1 Не привожу соответственных строф «Онегина» (главным образом, XXXVII — «Нет, рано чувства в нем остыли...» и XLIV — «И снова преданный безделью...») по крайней их известности. Отмечу только, что ими и вообще «Онегиным» подсказан и самый словарь приведенного повествования о себе Печорина: «свет», «красавицы», «книги», «скука», «надоели», «влюблялся в... красавиц» (ср. «в красавиц не влюблялся», гл. 4, строфа X). Как Печорин на Кавказе, Онегин надеялся избыть свою скуку в деревне. «Два дня ему казались новы... но скоро убедился он, что и в деревне скука та же...» После пребывания в деревне Онегин «пустился странствовать без цели»; о том же мечтает и Печорин через четыре месяца после сближения с Бэлой: «Я за нее отдам жизнь, только мне с нею скучно... жизнь моя становится пустее день ото дня; мне осталось одно средство: путешествовать».

Сноски к стр. 400

1 Письмо к В. П. Горчакову от октября — ноября 1822 г. (Полн. собр. соч., изд. Академии наук СССР, т. XIII, стр. 52).

Сноски к стр. 403

1 Большинство реминисценций приводится в работе Б. В. Неймана (см. по таблице). Укажем дополнительно стих 921 окончательной редакции «Демона»: «Был томный цвет ее чела» — у Пушкина: «Был томный мир его чела».

Сноски к стр. 407

1 Например, у Пушкина: «Визжит железо под пилой», — у Лермонтова: «И вот под острою пилой скрипит железо»; у Пушкина: «Идет, украдкою ступая», — у Лермонтова: «Идет бредучею стопою» и т. п.

Сноски к стр. 409

1 «Стихотворения М. Лермонтова», «Избранные сочинения», ГИХЛ, 1934, стр. 482—483.

Сноски к стр. 410

1 «О развитии революционных идей в России» (Полн. собр. соч., под ред. Лемке, т. VI, стр. 374)

Сноски к стр. 412

1 Федоровский, op. cit., стр. 15; Н. Ф. Сумцов, А. С. Пушкин.
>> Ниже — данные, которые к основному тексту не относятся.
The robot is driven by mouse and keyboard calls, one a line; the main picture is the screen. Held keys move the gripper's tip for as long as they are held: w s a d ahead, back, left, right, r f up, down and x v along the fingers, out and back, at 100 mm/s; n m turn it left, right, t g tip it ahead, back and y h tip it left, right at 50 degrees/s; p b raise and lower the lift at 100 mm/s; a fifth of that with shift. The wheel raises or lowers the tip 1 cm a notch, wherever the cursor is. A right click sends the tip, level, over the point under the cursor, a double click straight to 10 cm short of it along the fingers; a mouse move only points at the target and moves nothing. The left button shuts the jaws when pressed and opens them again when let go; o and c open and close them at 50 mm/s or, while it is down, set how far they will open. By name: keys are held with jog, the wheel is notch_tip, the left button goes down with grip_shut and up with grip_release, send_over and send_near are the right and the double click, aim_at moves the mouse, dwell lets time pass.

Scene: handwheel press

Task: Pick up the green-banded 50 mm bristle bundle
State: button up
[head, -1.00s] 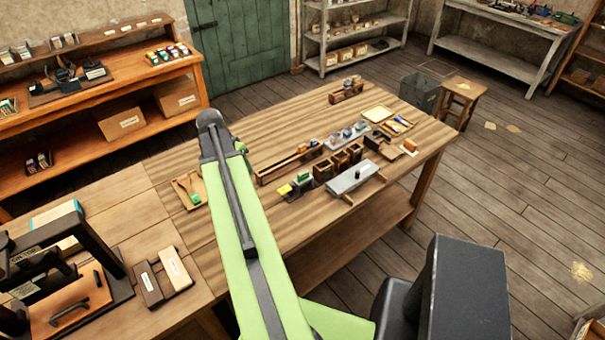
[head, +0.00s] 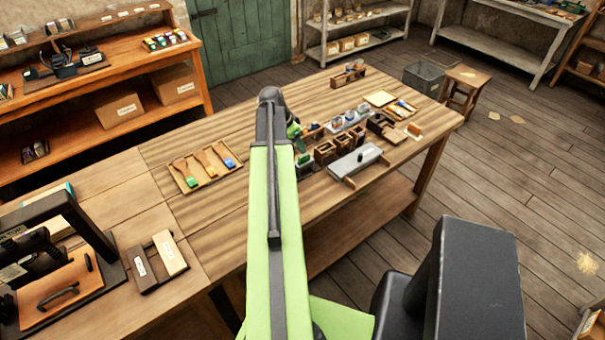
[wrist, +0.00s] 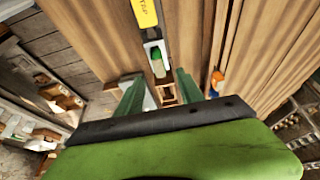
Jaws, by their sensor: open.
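A small piece with a green band and a pale end (wrist: 157,58) sits in a light U-shaped holder in the wrist view, ahead of and between my fingers. It looks like the green-banded bundle, though its length cannot be read. In the head view a green piece (head: 303,158) shows on a grey block just right of my arm, perhaps the same one. My gripper (wrist: 160,88) is open and empty, its two green fingers apart. In the head view my arm hides most of it. A shallow wooden tray (head: 207,184) holds tan pieces with green, orange and blue ends.
A yellow labelled part (wrist: 145,12) lies beyond the green piece. Dark wooden boxes (head: 326,152) and a grey block with a handle (head: 357,160) crowd the bench right of my arm. A press (head: 50,255) stands at left. The bench between tray and arm is clear.

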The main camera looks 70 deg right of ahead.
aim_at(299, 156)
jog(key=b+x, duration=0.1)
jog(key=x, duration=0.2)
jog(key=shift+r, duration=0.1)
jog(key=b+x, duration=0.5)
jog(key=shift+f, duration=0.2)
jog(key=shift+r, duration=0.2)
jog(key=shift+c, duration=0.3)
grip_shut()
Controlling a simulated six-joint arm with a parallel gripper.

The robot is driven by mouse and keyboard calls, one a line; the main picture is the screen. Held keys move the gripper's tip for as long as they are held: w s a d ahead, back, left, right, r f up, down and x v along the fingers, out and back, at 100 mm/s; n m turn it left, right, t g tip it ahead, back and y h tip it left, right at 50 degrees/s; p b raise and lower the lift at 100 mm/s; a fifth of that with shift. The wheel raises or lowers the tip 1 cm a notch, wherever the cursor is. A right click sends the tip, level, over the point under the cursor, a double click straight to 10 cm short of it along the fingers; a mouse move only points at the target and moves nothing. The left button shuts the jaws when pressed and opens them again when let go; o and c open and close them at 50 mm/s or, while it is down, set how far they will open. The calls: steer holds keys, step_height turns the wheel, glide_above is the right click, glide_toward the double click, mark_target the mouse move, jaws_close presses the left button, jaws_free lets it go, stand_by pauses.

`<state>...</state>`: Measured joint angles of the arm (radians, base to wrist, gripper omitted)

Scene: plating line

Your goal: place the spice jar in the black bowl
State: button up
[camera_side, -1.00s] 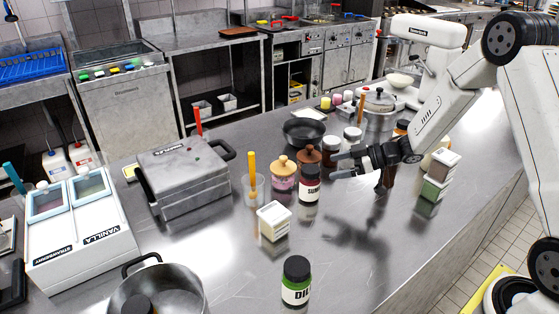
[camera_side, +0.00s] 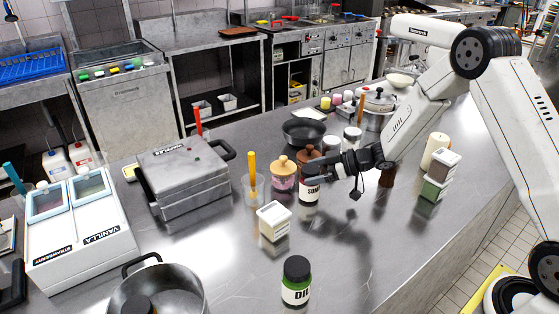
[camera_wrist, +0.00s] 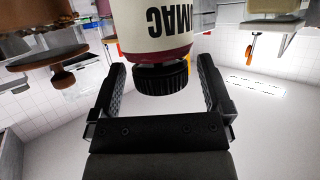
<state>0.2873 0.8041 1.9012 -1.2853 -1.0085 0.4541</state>
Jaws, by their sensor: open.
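The spice jar (camera_side: 309,193), dark red with a pale label and a black lid, stands upright on the steel counter. My gripper (camera_side: 322,172) is at its upper right side and partly covers it. In the wrist view the jar (camera_wrist: 165,32) appears upside down, with "MAC" on its label. My gripper (camera_wrist: 160,75) is open there, one finger on each side of the lid, with gaps showing between. The black bowl (camera_side: 304,133) stands behind the jar on the counter, and its visible inside looks empty.
Wooden-lidded jars (camera_side: 284,174) stand close left of the spice jar. White-lidded jars (camera_side: 352,138) stand right of the bowl. The counter at front right is clear.

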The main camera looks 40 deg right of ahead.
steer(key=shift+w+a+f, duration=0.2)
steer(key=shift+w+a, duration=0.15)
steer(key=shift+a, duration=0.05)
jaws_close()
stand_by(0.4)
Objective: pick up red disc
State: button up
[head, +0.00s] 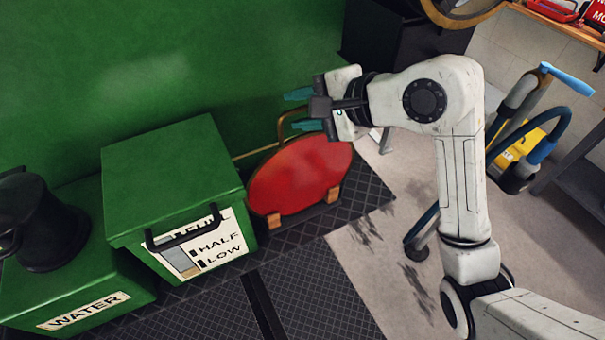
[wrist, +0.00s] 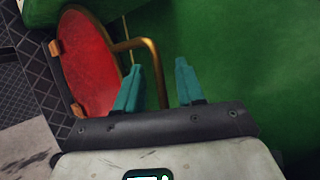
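The red disc (head: 301,174) stands upright on edge on the dark tread-plate floor, against the green wall, with small wooden blocks at its lower edge. A brass loop handle rises at its top. In the wrist view the red disc (wrist: 88,65) is at the left, and its brass handle (wrist: 150,62) reaches toward my fingers. My gripper (head: 297,110) is open, its two teal fingers apart, above the disc near the handle. In the wrist view the handle passes behind or beside the left finger of my gripper (wrist: 157,78); I cannot tell whether they touch. Nothing is held.
A green box (head: 172,180) with a level label stands left of the disc. A green water tank (head: 90,290) with a dark can (head: 38,222) on it is further left. A yellow vacuum cleaner (head: 522,160) is at the right.

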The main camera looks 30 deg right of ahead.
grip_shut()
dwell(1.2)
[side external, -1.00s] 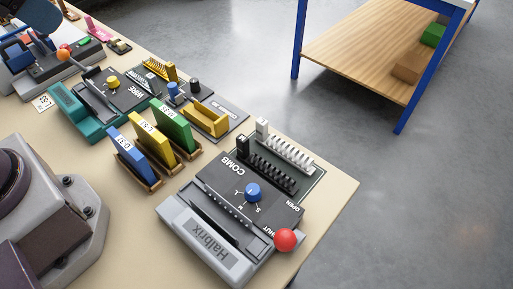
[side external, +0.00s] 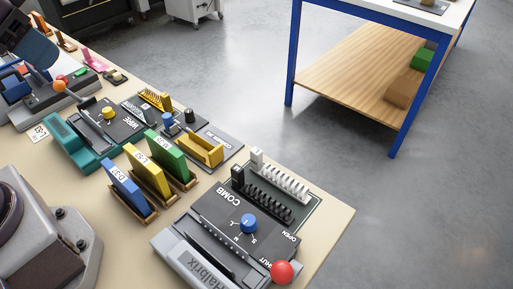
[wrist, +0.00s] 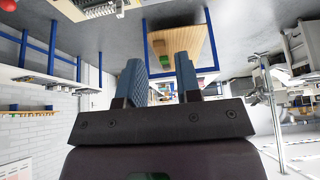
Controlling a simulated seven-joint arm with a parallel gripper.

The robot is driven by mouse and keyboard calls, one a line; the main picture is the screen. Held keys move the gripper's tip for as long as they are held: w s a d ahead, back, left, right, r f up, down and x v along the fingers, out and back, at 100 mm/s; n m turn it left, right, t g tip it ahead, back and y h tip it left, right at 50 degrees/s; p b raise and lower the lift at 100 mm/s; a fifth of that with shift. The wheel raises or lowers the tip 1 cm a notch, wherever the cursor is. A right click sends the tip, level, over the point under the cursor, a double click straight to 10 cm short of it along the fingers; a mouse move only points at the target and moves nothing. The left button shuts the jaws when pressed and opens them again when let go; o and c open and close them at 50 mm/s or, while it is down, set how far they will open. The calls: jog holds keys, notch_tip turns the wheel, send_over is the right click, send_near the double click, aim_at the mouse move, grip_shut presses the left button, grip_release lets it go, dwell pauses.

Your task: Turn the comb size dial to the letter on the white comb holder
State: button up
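The comb machine (side external: 215,240), dark grey and marked COMB, stands at the front right of the table. Its blue comb size dial (side external: 249,223) has small white letters around it, among them M and S; its pointer setting is too small to tell. Behind it, a white comb holder (side external: 285,182) and a black comb holder (side external: 268,205) lie side by side. Each has an upright end block; the white block's (side external: 257,156) letter is unreadable. My gripper (wrist: 160,65) shows in the wrist view, its two blue fingers apart with nothing between them. It is not clearly seen in the side view.
A red ball knob (side external: 282,272) sits at the machine's front right, by its OPEN and SHUT marks. Blue, yellow and green binders (side external: 150,168) stand to its left. A teal wire machine (side external: 75,142) is further back. Clear floor lies beyond the table edge.

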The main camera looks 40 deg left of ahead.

Исследования, Харьков, 1900, стр. 322—323.

Сноски к стр. 413

1 Об интимно-личной окраске этого выражения свидетельствует то, что Пушкин почти буквально повторяет его в «Воспоминаниях в Царском селе» 1829 г сравнивая свой приход под царскосельские сени с возвращением блудного сына, который, увидев, наконец, родимую обитель, «главой поник и зарыдал».

Сноски к стр. 414

1 Во избежание недоразумений необходимо еще раз подчеркнуть, что пессимизм Лермонтова носит не принципиальный, а, так сказать, «вынужденный» характер, питается не отвращением к жизни как таковой, не душевной дряхлостью, бессилием и ущербом, а, наоборот, является выражением «несокрушимой силы духа» поэта, его огромной «жажды» подлинно человеческой жизни, «избытка» клокочущих в нем подлинно-человеческих чувств, не находящих отзвука и утоления в окружающей его действительности.

Сноски к стр. 417

1 Лермонтов, Полн. собр. соч., т. V, 1937, стр. 350, запись № 9 от 1830 г.; Пушкин, Полн. собр. соч., изд. Академии наук СССР, т XIII, 1937, стр. 121, письмо от первой половины ноября 1824 г.

2 См. об этом подробнее в статье Н. М. Мендельсона «Народные мотивы в поэзии Лермонтова» (сборник «Венок М. Ю. Лермонтову», 1914, стр. 165—196).

Сноски к стр. 420

1 Сборник «Венок М. Ю. Лермонтову», М., 1914, стр. 290.